I'd like to replicate Figure 2 in Poincaré Embeddings for Learning Hierarchical Representations, namely: Poincare embeddings from the "mammal" subtree of WordNet.
First, I construct the transitive closure needed to represent the graph. Following these docs and this SO answer, I do the following to construct the relations:
from nltk.corpus import wordnet as wn
root = wn.synset('mammal.n.01')
words = list(set([w for s in root.closure(hyponyms) for w in s.lemma_names()]))
rname = root.name().split('.')[0]
closure = [(word, rname) for word in words]
Then I am using Gensim's Poincare
model to compute the embeddings. Given the example relations in Gensim's documentation, e.g.
relations = [('kangaroo', 'marsupial'), ('kangaroo', 'mammal'), ('gib', 'cat')]

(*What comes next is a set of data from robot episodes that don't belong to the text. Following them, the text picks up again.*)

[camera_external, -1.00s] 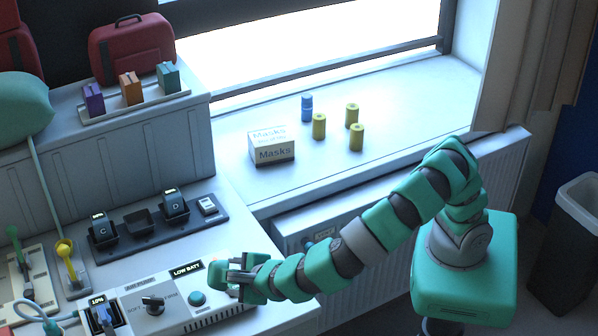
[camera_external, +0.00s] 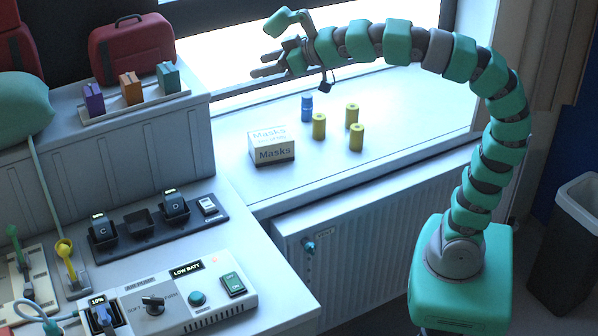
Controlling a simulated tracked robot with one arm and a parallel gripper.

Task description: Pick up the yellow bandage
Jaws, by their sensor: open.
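Three yellow bandage rolls stand upright on the white window sill: a left one (camera_external: 319,126), a back one (camera_external: 352,115) and a right front one (camera_external: 356,137). A blue roll (camera_external: 307,108) stands just behind the left yellow one. My gripper (camera_external: 262,62) is open and empty, raised in front of the window, above and left of the rolls. Its fingers point left, and it touches none of the rolls.
A box of masks (camera_external: 271,146) sits on the sill left of the rolls. The sill's right part is clear. A radiator (camera_external: 380,232) is below. A control box (camera_external: 170,300) and a charger strip (camera_external: 150,222) lie on the left counter.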

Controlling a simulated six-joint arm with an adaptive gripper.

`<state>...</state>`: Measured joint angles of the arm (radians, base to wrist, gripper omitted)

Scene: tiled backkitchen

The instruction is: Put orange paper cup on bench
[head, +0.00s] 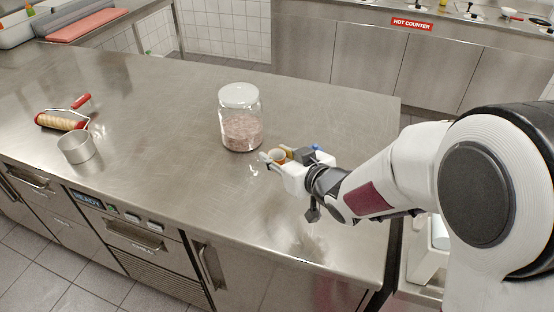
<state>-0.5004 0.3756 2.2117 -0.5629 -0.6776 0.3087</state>
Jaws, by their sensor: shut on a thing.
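The small orange paper cup (277,155) is between the fingers of my gripper (273,158), which is shut on it. My gripper and the cup are over the right part of the steel bench (170,130), just right of and in front of a glass jar. The gripper's body hides part of the cup. I cannot tell from this one view whether the cup's base touches the bench top or is held a little above it.
The glass jar (240,120) with a white lid stands close left of my gripper. A metal ring-shaped container (77,148) and a roller with a red handle (62,120) are at the far left. The bench middle and front are clear.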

I infer that the hypernym needs to be to the right. Here is the model fitting code:
from gensim.models.poincare import PoincareModel
from gensim.viz.poincare import poincare_2d_visualization
model = PoincareModel(relations, size=2, negative=0)
model.train(epochs=50)
fig = poincare_2d_visualization(model, relations, 'WordNet Poincare embeddings')
fig.show()
However, the result is obviously not correct in that it looks nothing like the paper. What am I doing wrong?
I think the main issue here stems from this line:
closure = [(word, rname) for word in words]

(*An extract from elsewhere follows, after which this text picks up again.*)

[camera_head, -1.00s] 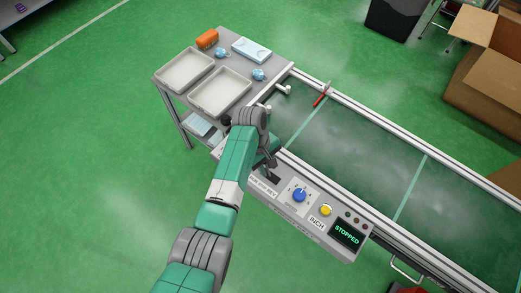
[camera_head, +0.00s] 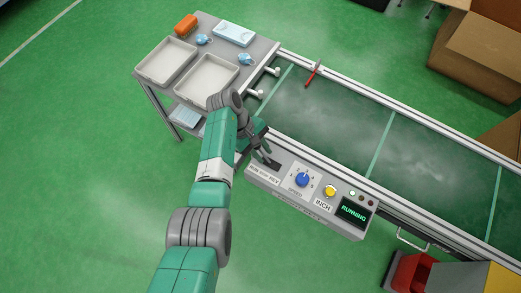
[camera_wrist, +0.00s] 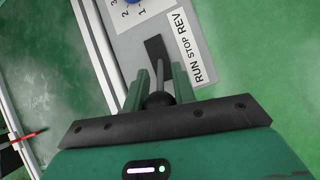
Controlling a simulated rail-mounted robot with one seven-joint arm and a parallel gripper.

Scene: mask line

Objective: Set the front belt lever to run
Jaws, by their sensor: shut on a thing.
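The control panel (camera_head: 322,212) is on the near side of the belt (camera_head: 340,115). Its display (camera_head: 353,212) reads RUNNING. My gripper (camera_wrist: 159,82) is shut on the front belt lever (camera_wrist: 158,99), with one green finger on each side of its dark knob. The lever leans to the RUN end of its dark slot (camera_wrist: 155,47), beside the RUN STOP REV label (camera_wrist: 189,46). In the head view my gripper (camera_head: 264,153) is at the panel's left end, and my arm partly hides the lever there.
The blue speed dial (camera_head: 302,180) and yellow INCH button (camera_head: 330,191) are right of the lever. A red stick-like thing (camera_head: 313,74) is at the belt's far rail. A side table (camera_head: 206,103) with two trays stands left. A red bin (camera_head: 413,275) is at lower right.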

You are generating a list where every word is only connected to rname
which is "mammal". That is, you only get ("columbian_mammoth", "mammal")
and are missing the intermediate steps ("columbian_mammoth", "mammoth"), ("mammoth", "elephant"), ("elephant", "proboscidean")
and so on.
I suggest a recursive function append_pairs
to address this issue. I also fine-tuned the arguments to PoincareModel
and poincare_2d_visualization
a little bit.
from nltk.corpus import wordnet as wn
from gensim.models.poincare import PoincareModel
from gensim.viz.poincare import poincare_2d_visualization
def simple_name(r):
return r.name().split('.')[0]
def append_pairs(my_root, pairs):
for w in my_root.hyponyms():
pairs.append((simple_name(w), simple_name(my_root)))
append_pairs(w, pairs)
return pairs
if __name__ == '__main__':
root = wn.synset('mammal.n.01')
words = list(set([w for s in root.closure(lambda s: s.hyponyms()) for w in s.lemma_names()]))
relations = append_pairs(root, [])
model = PoincareModel(relations, size=2, negative=10)
model.train(epochs=20)
fig = poincare_2d_visualization(model, relations, 'WordNet Poincare embeddings', num_nodes=None)
fig.show()
The image is not yet as beautiful as in the original source, but at least you can see the clustering now.